■ Do this ■
Search the data below for the word "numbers" and copy each line that holds it.
── Collected material
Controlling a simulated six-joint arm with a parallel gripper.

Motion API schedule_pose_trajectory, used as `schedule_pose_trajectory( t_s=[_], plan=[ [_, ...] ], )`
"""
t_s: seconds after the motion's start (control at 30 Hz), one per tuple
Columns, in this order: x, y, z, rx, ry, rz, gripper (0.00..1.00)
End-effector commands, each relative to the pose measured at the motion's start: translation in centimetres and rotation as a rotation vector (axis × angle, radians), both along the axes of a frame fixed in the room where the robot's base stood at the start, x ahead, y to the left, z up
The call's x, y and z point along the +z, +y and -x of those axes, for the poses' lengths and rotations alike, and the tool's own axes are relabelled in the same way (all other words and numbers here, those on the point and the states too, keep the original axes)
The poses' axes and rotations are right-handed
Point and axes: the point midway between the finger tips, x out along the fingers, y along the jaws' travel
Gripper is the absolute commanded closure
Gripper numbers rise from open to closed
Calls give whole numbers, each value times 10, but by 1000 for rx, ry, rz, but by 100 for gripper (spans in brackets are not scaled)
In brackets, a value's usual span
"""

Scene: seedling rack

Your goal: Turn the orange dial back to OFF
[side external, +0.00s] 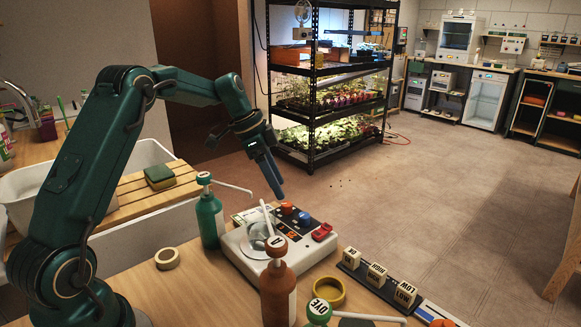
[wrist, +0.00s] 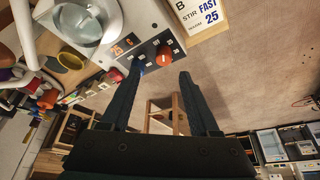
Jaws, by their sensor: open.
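The orange dial (side external: 287,209) sits on the dark panel of a white stirrer unit (side external: 235,250) in the side view. It also shows in the wrist view (wrist: 165,54), near the top between and beyond my two fingers. My gripper (side external: 278,192) is open and empty, pointing down just above and left of the dial in the side view. In the wrist view my gripper (wrist: 161,72) has its fingers apart, and the left fingertip overlaps the blue dial (side external: 304,218).
A red switch (side external: 322,232) sits on the panel's right. A green pump bottle (side external: 209,218) and a brown pump bottle (side external: 278,290) flank the unit. A yellow ring (side external: 328,292) and lettered blocks (side external: 376,275) lie at right. A card (wrist: 202,15) reads STIR FAST 25.

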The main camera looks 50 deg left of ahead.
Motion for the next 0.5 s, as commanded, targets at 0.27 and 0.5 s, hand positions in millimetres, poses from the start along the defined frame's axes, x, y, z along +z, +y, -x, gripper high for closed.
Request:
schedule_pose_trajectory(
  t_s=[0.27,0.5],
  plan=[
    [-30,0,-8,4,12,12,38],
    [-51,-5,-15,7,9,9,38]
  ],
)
────
■ Answer for the task ■
The call's x, y and z point along the +z, +y and -x of those axes, for the poses' lengths and rotations alike, and the tool's own axes are relabelled in the same way (all other words and numbers here, those on the point and the states too, keep the original axes)
Gripper numbers rise from open to closed
Calls give whole numbers, each value times 10, but by 1000 for rx, ry, rz, but by 100 for gripper (spans in brackets are not scaled)

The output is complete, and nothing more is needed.